If they did, they would realize that money becomes practically unnecessary in a free-market where significant abundance has been reached. Logically, supply-side competition drives prices down to levels so low that consumers and businesses become able to freely explore various production and consumption activities until new forms of scarcity emerge, which create new high prices which form an incentive for competition and production of these products and services.
Of course, this has happened in the form of growth of certain sectors, which are where jobs become available. These are mostly service jobs designed to cater to people who have nothing better to do than leisurely cruise around expending resources and money. If such people would conserve their spending, the amount of service labor to be done would decrease, and there would be more freedom to pursue free scientific activities.
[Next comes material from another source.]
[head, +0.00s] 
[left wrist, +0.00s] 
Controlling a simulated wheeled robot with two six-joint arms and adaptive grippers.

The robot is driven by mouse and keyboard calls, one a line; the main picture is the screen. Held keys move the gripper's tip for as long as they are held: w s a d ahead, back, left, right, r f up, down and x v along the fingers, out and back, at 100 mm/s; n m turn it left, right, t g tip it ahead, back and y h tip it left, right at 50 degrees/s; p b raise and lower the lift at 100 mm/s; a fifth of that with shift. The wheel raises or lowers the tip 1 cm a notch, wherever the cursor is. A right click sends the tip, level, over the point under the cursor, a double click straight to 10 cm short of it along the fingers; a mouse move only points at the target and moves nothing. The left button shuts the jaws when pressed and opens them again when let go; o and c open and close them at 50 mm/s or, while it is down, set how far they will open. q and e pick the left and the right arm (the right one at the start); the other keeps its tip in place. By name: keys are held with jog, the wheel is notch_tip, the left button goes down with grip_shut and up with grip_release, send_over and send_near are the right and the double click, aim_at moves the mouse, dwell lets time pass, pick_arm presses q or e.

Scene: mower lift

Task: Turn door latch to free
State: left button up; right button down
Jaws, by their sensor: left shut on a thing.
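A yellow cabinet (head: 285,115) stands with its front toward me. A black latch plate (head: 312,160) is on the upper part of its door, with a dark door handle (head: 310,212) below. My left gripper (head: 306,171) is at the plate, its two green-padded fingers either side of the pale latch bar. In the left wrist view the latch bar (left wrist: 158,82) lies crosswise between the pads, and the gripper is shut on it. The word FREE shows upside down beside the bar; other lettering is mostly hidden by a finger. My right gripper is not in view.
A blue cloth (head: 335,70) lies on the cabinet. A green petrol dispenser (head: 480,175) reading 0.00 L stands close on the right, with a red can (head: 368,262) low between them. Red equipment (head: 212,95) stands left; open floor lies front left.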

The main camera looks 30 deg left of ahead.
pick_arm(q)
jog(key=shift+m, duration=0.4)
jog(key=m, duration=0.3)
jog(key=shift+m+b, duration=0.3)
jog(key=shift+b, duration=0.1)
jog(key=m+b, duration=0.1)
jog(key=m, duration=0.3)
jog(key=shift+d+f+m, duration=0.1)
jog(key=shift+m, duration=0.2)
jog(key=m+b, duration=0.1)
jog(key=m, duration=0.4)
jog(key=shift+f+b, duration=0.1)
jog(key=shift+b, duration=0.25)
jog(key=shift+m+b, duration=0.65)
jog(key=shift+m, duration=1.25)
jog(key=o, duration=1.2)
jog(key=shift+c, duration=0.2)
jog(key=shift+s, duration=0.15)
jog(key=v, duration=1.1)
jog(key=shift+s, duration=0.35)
"Great," you say, "why didn't he just say that in the first place?" Well, I'll leave you with the problem of what happens when the scientists and academics who are free from working in service jobs are the ones consuming the goods and services that generate those jobs.
Is it fair for academics to complain about funding-cuts, when the cause of those cuts in the first place is related to the fact that they are spending money on goods and services that require personnel to produce them? Maybe though it's less the will to consumption as it is the will to profit, tax revenues, and jobs/income that is driving the big squeeze, though.